> [EXERCISE DIRECTIONS]:
Lines containing the word "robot" are the ones to copy from the records below.

----

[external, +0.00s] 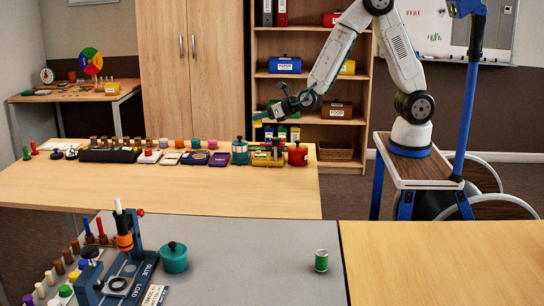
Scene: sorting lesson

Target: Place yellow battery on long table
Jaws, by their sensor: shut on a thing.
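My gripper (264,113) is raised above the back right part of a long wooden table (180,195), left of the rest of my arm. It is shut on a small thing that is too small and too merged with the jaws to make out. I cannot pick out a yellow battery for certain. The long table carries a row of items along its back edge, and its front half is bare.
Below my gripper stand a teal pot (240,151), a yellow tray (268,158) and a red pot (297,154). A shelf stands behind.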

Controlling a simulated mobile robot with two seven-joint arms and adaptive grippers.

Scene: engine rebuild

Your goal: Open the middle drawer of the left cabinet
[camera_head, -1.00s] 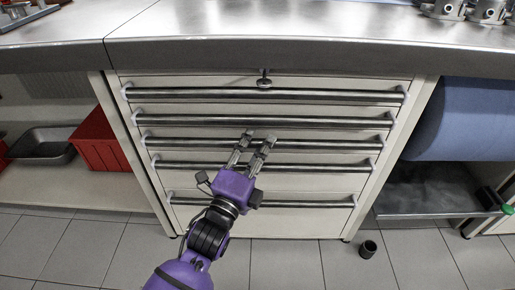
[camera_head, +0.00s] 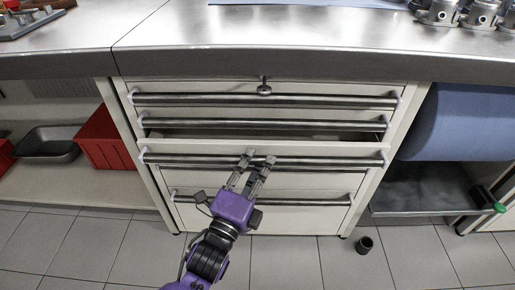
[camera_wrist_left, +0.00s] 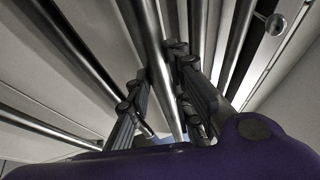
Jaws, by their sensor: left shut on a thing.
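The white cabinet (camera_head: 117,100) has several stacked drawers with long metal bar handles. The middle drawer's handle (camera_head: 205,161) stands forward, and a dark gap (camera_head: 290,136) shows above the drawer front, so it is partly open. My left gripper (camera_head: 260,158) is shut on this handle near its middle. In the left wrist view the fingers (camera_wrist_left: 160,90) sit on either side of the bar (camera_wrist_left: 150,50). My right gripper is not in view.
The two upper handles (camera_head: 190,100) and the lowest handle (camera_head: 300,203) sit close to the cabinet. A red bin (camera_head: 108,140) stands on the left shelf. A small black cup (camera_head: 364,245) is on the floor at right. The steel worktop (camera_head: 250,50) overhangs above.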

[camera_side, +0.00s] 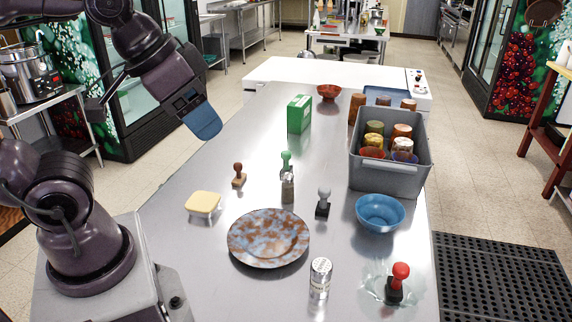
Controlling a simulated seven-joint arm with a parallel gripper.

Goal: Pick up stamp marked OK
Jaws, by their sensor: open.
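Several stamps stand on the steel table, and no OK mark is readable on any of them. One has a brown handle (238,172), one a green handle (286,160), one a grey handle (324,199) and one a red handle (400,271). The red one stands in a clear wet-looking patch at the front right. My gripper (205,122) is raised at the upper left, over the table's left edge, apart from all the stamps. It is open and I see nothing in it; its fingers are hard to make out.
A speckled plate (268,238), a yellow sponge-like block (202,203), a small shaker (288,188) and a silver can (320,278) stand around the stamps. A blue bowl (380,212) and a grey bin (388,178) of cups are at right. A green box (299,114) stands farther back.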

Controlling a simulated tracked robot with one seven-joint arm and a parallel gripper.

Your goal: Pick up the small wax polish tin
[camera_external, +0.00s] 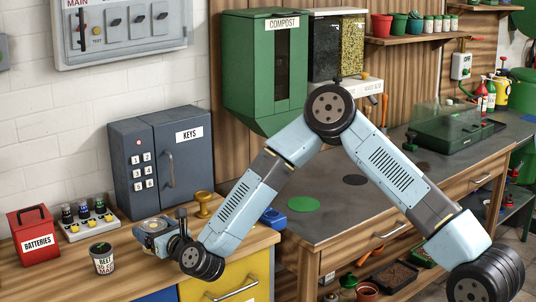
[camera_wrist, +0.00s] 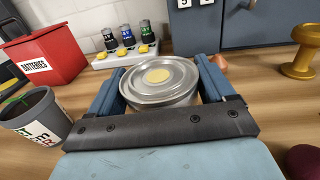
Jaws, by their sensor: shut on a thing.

----

> [EXERCISE OUTPUT]:
Controlling a simulated mobile robot with two seven-joint arms and adaptive grippers.
Controlling a simulated tracked robot with one seven-joint arm and a parallel gripper.

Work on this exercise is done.